[BEGIN SUPPLIED RECORDS]
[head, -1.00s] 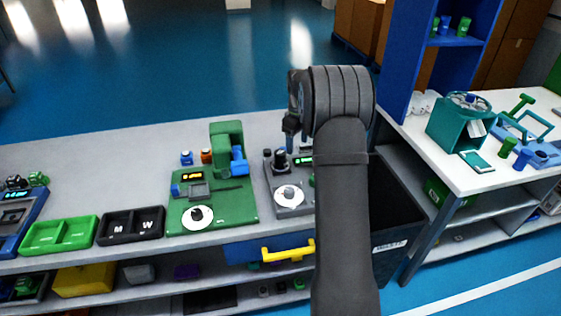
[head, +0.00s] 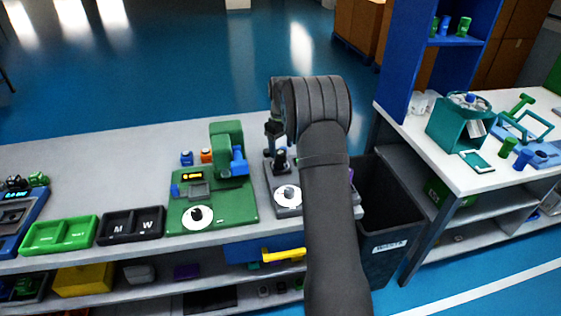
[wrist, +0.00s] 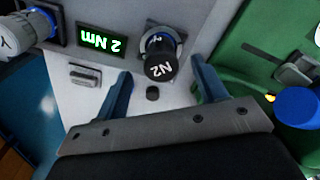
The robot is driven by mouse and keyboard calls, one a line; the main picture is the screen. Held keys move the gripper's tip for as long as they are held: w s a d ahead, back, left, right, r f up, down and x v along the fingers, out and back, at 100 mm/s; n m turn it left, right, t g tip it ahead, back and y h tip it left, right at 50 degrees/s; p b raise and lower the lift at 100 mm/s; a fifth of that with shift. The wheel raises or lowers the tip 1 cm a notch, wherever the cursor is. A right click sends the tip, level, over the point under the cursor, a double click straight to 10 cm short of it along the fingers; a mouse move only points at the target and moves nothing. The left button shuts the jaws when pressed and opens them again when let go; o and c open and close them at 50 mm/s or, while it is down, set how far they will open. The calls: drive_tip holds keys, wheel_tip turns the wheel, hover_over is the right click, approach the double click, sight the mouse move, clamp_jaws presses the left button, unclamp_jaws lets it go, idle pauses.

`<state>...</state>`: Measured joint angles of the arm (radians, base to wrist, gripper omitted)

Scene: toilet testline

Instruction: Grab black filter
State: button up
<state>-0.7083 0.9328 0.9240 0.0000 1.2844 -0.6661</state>
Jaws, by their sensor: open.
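My gripper (wrist: 164,88) is open in the wrist view, with one blue finger on each side and nothing between the tips. A black cylinder marked N2 (wrist: 161,66) stands just beyond the gap between the fingertips, seen from above. It looks like the black filter, but I cannot be sure. It sits on a grey device (wrist: 110,85) with a lit "2 Nm" display (wrist: 103,43). In the head view my gripper (head: 274,140) is over the back of this grey device (head: 277,178), and my arm hides part of it.
A green device (head: 235,207) stands close on the left, with a blue part (wrist: 297,107) near the right finger. Black (head: 130,226) and green (head: 58,236) trays lie further left. A black waste bin (head: 392,222) is right of my arm.

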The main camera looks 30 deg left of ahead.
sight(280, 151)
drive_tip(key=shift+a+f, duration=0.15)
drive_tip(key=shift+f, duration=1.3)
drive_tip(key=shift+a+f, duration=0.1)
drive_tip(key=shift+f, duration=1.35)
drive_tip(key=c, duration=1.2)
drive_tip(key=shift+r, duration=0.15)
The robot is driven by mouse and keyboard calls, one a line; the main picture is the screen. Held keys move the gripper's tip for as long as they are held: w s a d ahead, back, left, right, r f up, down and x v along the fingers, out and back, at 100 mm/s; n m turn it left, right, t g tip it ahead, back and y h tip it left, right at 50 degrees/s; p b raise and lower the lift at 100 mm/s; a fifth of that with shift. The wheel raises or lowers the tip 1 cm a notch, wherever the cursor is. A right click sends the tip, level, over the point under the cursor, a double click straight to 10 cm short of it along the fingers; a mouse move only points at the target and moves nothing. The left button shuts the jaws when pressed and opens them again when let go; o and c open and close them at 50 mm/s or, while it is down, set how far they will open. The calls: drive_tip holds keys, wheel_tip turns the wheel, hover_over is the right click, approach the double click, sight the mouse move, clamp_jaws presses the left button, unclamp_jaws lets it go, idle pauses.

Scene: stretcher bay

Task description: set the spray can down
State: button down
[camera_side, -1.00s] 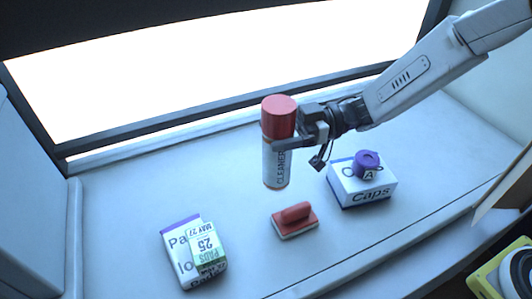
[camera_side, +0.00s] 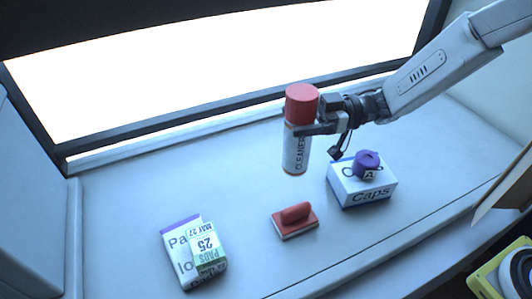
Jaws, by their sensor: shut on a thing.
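The spray can (camera_side: 296,150) is white with a red cap and the word CLEANER on its side. It is upright at the middle of the view. My gripper (camera_side: 302,130) is shut on it, with a finger across the can just below the cap. The can appears to be held above the white surface (camera_side: 130,210). How large the gap under it is, I cannot tell.
A red-handled block (camera_side: 295,220) lies in front of the can. A Caps box (camera_side: 362,187) with a purple-capped item (camera_side: 367,165) on it stands to the right. A Pads box (camera_side: 178,255) with a smaller labelled box (camera_side: 206,250) is front left. The left middle of the surface is clear.

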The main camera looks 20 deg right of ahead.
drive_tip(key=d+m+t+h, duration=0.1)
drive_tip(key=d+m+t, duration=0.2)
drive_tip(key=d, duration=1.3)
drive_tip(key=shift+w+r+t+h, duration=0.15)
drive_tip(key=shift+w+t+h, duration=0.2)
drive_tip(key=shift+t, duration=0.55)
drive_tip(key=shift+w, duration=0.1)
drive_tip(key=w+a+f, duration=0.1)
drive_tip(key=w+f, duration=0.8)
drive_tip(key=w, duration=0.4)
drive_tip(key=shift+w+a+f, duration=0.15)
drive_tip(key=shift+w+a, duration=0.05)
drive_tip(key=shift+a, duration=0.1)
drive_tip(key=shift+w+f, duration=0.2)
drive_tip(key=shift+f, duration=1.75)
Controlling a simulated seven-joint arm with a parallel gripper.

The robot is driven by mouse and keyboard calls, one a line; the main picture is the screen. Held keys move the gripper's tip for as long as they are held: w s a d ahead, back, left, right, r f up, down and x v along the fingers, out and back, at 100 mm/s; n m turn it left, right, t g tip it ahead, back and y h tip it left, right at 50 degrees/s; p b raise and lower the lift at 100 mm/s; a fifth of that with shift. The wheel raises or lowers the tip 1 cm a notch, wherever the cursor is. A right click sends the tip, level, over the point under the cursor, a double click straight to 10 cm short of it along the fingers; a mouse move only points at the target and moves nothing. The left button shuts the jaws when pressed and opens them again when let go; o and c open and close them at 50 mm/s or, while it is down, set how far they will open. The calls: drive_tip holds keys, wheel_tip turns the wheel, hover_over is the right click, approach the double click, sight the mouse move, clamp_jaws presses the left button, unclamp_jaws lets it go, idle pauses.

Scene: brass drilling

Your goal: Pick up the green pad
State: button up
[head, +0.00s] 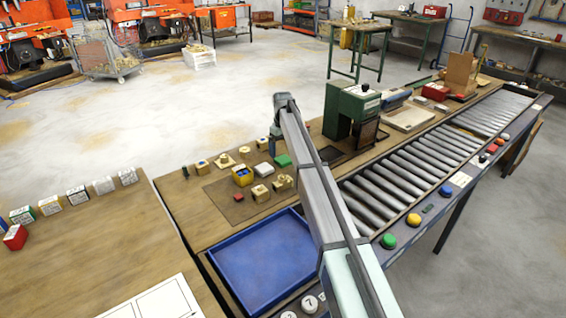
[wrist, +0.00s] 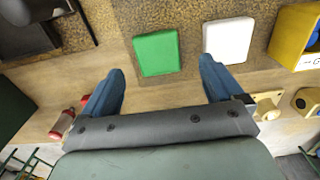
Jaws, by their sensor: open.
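The green pad (head: 283,161) is a small flat square on the workbench, with a white pad (head: 262,170) to its left. In the wrist view the green pad (wrist: 157,53) lies flat on a speckled brown mat, with the white pad (wrist: 228,40) to its right. My gripper (wrist: 162,66) is open and empty. Its two blue fingers are spread wide, and the green pad shows between and just beyond their tips. The right fingertip appears close to the white pad's lower left corner; I cannot tell whether they touch.
A yellow box (head: 242,180) with blue contents and several brass parts (head: 282,182) stand near the pads. A green drilling machine (head: 350,108) stands to the right. An empty blue tray (head: 262,262) lies in front, and a roller conveyor (head: 410,175) runs along the right side.

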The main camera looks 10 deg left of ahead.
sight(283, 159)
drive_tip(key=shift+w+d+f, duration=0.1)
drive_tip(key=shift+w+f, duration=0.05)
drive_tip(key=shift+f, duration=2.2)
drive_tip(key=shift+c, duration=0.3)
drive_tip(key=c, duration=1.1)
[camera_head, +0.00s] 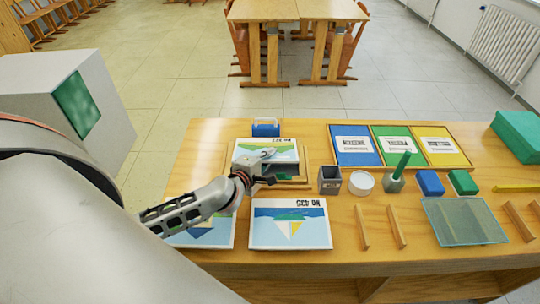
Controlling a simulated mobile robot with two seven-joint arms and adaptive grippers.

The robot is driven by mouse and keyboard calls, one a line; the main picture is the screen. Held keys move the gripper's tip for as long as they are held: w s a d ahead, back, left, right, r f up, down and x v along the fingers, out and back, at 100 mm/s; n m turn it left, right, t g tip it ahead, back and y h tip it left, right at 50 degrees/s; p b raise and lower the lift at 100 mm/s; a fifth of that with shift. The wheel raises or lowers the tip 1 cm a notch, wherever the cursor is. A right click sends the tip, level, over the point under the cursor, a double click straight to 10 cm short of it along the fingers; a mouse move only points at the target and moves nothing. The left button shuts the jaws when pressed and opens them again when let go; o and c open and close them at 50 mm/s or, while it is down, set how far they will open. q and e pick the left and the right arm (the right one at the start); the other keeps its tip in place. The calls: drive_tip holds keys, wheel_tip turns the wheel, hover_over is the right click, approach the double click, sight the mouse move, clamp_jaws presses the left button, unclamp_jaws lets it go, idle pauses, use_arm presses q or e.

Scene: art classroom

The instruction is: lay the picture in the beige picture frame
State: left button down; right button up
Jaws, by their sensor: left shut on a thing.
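My right gripper is not in view.
Two more pictures lie at the front, one with a sailboat (290,233), the other (208,233) partly behind my left arm. A blue box (266,128) stands behind the frame.

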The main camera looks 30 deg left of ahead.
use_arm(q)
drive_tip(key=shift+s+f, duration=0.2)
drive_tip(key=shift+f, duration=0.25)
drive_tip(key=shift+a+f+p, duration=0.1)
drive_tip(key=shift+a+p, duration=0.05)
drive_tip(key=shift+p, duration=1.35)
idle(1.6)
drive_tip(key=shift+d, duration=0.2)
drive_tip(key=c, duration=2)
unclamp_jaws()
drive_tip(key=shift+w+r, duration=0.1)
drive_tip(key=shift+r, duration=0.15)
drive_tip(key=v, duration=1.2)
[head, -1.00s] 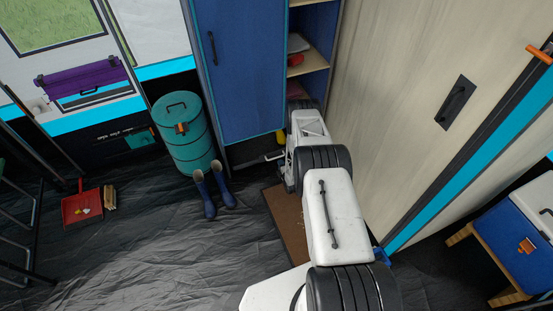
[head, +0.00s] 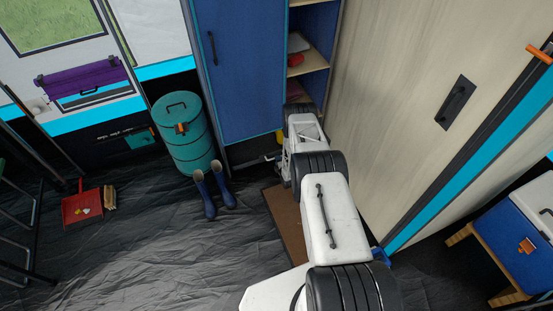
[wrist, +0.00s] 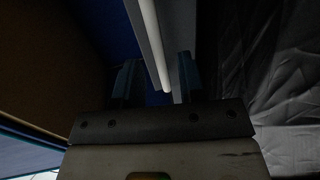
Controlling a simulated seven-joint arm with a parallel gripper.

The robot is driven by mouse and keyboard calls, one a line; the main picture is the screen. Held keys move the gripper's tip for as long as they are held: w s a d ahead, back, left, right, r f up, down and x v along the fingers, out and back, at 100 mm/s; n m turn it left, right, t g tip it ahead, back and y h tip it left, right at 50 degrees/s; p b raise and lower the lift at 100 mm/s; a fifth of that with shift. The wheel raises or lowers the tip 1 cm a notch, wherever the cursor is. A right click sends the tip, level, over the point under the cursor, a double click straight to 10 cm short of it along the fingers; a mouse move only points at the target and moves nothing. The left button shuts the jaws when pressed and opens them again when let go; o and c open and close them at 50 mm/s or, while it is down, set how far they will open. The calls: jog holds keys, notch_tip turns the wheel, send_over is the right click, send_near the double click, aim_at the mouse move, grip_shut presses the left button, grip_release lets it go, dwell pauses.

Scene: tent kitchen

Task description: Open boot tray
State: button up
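The boot tray appears to be the low dark piece (head: 246,154) at the foot of the blue cabinet. My arm hides much of it in the head view. In the wrist view, a pale bar (wrist: 152,42) runs down between my fingers beside a grey panel (wrist: 182,32); I cannot tell for sure that these belong to the tray. My gripper (wrist: 158,82) is open, with one finger on each side of the bar's lower end. A gap shows between the bar and the fingers. The head view does not show my fingertips clearly.
The blue cabinet door (head: 240,70) stands above the low dark piece, with open shelves (head: 306,62) to its right. Blue boots (head: 214,190) and a teal canister (head: 186,135) stand left. A brown mat (head: 285,222) lies beside my arm. A pale wooden panel (head: 410,110) rises right.

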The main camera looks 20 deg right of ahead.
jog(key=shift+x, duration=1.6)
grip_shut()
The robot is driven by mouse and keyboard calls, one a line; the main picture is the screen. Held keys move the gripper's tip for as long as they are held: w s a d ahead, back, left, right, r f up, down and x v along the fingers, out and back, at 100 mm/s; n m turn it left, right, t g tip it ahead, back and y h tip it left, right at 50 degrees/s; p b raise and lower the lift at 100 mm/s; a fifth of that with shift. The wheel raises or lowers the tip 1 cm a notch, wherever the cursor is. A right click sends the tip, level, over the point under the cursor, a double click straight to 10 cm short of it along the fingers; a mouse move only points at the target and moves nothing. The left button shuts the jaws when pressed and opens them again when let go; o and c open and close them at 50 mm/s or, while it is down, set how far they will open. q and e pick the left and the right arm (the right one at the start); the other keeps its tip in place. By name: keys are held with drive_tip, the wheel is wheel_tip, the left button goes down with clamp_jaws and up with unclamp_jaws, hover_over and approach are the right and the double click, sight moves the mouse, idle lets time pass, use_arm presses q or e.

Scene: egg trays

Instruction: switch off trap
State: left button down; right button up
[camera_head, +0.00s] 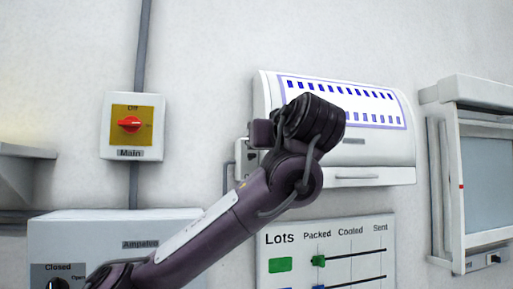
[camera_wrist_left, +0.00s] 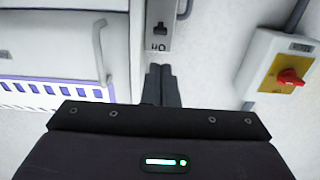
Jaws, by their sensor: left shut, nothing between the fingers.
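A narrow light-grey switch plate with a small black switch (camera_wrist_left: 160,29) is at the top middle of the left wrist view. Its "ON" lettering appears upside down there. The plate is beside a white wall cabinet (camera_head: 375,160), which has a blue-dashed label and a handle. The cabinet also shows at the left of the left wrist view (camera_wrist_left: 60,45). My left gripper (camera_wrist_left: 162,68) is shut and empty, its fingertips just below the lettering in that view. I cannot tell whether they touch the plate. In the head view my left gripper (camera_head: 256,136) is at the cabinet's left side, partly hiding the plate. My right gripper is not in view.
A "Main" switch box (camera_head: 132,152) with a red knob is on the wall at left. A "Lots" slider board (camera_head: 340,225) is below the cabinet. A framed window unit (camera_head: 485,95) is at right.

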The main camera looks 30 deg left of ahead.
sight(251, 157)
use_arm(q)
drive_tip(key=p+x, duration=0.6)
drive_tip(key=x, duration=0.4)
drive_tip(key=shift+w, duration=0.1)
[END SUPPLIED RECORDS]
**REQUIREMENT:** Omit the pictures. Extract exactly the lines that begin with the one holding "The main camera looks 10 deg left of ahead." and end with the one holding "Controlling a simulated mobile", inclusive.

**FULL SOLUTION:**
The main camera looks 10 deg left of ahead.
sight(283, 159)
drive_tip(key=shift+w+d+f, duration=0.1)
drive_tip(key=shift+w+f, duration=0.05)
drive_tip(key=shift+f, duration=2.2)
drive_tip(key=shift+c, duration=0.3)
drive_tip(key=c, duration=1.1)
[camera_head, +0.00s] 
Controlling a simulated mobile robot with two seven-joint arms and adaptive grippers.

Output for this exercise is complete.